Jens Stoltenberg has been an advocate of maintaining good relations with Russia, though he described its use of military force in Ukraine as "unacceptable."
Jens Stoltenberg has been an advocate of maintaining good relations with Russia, though he described its use of military force in Ukraine as "unacceptable."
By Antoine Blua
NATO has named Norway's former Prime Minister Jens Stoltenberg as its next civilian head, starting on October 1.

Stoltenberg's appointment on March 28 as NATO's 13th secretary-general comes at a delicate time for the alliance. Russia's annexation of the Crimean Peninsula has heightened tension between the West and Moscow, and NATO is preparing to withdraw most its forces from Afghanistan by the end of the year.

But who is the 55-year-old career politician, the first Norwegian to occupy NATO's top post?

His ability to form consensus across party lines has often been cited, as well as his cross-border negotiation skills.

The son of a former defense and foreign minister, he lived for several years as a child in Belgrade, where he learned to speak Serbian.

As a teenager in the 1970s, Stoltenberg admitted to having thrown rocks at the U.S. Embassy to protest against the Vietnam War.

When he led the Labor Party's youth wing in 1985, he first affirmed the platform's position that Norway's should leave NATO, but later pushed the group to change its position. He eventually became the head of Norway's Labor Party.

An economist by training, he served in the 1990s as finance and trade minister, advocating for the country to save up its vast oil wealth for more difficult times. In 1995, he joined a bicycle rally from Oslo to Paris to protest nuclear-weapons testing by France.

Stoltenberg has served for more than 20 years in parliament and held the post of prime minister for a decade, from 2005 to 2013.

During his premiership, the Scandinavian country contributed troops to NATO's military mission in Afghanistan and aircraft to patrol a NATO-led no-fly zone over Libya.

In June 2013, Norway's foreign minister announced that the government had secretly brokered peace talks between Taliban and the Afghan government, paving the way for direct negotiations between the warring parties.

Cooperation With Moscow, To A Point

Stoltenberg has also been an advocate of maintaining good relations with Russia.

He negotiated a treaty with Moscow to end a bitter 40-year dispute over the two neighbors' maritime borders. The deal, signed in 2010, allows for new oil and gas exploration in the Arctic region. Stoltenberg is also reported to have built a personal friendship with then-President Dmitry Medvedev.

At the 2010 NATO summit in Lisbon, Stoltenberg called for cooperation with Moscow, saying, "We will make a fresh start in our relations with Russia, with the aim of building a strategic partnership." He said the alliance and Russia were facing many common security challenges, which "can best be addressed through cooperation, for example in the NATO–Russian Council."

Recently, however, he has made it clear that Russia's use of military force in Ukraine is "unacceptable." "Russia's move is in breach of international law and it's a type of power policy that belongs in a past era," Stoltenberg said. "We will not live in a world where the strongest one prevails," he added.

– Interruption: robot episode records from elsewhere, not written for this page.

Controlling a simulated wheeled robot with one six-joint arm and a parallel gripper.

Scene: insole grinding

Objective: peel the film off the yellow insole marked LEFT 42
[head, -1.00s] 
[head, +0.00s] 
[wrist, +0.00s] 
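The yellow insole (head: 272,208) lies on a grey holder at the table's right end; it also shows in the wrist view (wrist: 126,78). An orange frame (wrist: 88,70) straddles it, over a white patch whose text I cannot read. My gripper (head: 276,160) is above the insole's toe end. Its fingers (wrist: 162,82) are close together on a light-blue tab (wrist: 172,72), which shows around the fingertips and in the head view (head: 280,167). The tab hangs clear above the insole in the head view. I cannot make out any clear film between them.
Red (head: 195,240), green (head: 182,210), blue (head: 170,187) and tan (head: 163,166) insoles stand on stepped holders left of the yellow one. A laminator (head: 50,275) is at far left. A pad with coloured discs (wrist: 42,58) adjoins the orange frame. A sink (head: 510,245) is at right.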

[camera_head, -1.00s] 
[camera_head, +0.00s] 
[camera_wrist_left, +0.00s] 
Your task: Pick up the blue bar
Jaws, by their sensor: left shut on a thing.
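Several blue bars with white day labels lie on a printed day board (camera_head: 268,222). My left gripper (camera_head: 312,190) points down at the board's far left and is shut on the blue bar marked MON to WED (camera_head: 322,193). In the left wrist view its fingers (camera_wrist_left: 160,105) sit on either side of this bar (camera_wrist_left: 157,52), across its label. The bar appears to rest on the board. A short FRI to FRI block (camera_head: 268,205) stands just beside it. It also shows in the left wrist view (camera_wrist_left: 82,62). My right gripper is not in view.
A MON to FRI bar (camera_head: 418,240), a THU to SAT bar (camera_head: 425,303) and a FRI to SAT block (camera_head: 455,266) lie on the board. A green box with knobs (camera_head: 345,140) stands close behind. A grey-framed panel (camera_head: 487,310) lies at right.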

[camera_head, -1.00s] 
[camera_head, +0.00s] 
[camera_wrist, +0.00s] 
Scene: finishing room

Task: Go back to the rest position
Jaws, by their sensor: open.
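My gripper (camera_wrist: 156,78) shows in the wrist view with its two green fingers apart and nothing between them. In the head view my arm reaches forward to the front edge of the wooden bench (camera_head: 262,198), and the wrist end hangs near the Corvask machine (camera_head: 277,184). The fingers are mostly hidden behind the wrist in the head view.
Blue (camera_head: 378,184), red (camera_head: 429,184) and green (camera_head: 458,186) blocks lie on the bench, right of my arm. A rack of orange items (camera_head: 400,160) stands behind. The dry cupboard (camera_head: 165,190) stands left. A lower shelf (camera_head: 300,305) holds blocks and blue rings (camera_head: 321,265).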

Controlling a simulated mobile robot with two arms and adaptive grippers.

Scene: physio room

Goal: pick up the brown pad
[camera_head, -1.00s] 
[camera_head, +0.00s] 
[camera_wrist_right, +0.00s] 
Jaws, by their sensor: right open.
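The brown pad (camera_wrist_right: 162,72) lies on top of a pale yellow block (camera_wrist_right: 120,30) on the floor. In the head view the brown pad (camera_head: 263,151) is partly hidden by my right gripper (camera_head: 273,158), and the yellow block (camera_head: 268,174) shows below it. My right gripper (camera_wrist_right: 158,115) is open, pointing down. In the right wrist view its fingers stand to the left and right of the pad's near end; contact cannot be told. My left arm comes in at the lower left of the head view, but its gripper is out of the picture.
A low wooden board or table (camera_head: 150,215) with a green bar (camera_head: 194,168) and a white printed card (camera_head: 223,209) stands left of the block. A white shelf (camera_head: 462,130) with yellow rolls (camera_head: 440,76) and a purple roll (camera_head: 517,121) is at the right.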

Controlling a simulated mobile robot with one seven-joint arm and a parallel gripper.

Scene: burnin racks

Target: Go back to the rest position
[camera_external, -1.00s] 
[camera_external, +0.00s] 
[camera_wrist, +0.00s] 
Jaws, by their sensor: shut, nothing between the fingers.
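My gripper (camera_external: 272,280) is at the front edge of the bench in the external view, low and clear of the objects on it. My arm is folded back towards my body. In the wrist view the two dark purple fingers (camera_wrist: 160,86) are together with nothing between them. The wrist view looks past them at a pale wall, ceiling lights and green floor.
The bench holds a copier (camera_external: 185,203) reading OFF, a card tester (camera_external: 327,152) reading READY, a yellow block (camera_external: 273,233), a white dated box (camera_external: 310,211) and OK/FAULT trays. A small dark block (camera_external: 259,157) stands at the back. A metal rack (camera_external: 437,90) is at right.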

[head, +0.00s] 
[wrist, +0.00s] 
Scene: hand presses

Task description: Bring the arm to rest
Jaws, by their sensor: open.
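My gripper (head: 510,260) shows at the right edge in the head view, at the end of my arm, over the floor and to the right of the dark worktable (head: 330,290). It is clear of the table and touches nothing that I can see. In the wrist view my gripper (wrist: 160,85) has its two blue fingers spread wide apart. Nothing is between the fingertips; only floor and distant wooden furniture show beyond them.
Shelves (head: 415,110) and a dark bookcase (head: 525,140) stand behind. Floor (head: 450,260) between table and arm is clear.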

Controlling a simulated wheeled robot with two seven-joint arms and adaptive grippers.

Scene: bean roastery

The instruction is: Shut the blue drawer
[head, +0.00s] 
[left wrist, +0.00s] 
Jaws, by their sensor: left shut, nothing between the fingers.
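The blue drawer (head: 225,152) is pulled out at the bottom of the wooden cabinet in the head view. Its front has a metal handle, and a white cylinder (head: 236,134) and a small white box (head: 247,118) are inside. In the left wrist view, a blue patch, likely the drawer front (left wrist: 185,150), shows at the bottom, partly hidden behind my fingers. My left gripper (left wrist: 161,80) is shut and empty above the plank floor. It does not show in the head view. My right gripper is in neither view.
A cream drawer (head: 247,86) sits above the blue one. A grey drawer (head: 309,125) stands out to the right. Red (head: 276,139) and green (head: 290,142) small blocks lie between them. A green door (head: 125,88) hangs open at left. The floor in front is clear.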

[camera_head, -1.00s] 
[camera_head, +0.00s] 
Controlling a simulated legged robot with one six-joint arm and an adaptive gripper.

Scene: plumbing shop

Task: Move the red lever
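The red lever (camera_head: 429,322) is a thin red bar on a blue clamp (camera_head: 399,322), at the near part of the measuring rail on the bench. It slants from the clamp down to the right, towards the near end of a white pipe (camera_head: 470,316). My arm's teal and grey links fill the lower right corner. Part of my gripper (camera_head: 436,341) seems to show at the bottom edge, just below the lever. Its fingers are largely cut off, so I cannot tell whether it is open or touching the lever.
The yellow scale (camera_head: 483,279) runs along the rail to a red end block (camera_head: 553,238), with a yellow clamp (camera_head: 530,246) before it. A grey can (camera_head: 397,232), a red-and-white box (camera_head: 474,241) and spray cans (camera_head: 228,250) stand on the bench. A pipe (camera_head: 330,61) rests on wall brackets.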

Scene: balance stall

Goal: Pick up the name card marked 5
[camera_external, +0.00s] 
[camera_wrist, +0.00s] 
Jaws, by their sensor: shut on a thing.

Stoltenberg shot to prominence on the international stage after far-right fanatic Anders Behring Breivik killed 77 people over the Labor Party's support for immigration in July 2011.

At the memorial service for the victims, Stoltenberg pledged to combat the atrocity with "more democracy, more openness, and more humanity, but never naivety." He reiterated his message at a wreath-laying ceremony marking the first anniversary of the attacks:

"The bombing and the shooting were meant to change Norway but the Norwegian people answered by embracing our values," he said. "The perpetrator failed -- the people won. Today we remember the 77 who were killed, eight of them here in the government quarters."

In December 2013, UN Secretary-General Ban Ki-moon named him a special envoy on climate change to mobilize political will to forge a new international climate deal.

Stoltenberg's appointment as NATO's secretary-general was not a surprise, as he was reported to have the support of the four most powerful NATO countries -- United States, Germany, Britain, and France.

But some have questioned NATO's choice.

In an editorial published in "The Wall Street Journal Europe" this week, Sohrab Ahmari said: "Before entrusting their alliance to his care, NATO members should inquire into Mr. Stoltenberg's current views on America's partnership with Europe, on the Russian threat and on nuclear weapons, which form a pillar of NATO deterrence. As it is, his public record suggests a mind ill-suited to the job."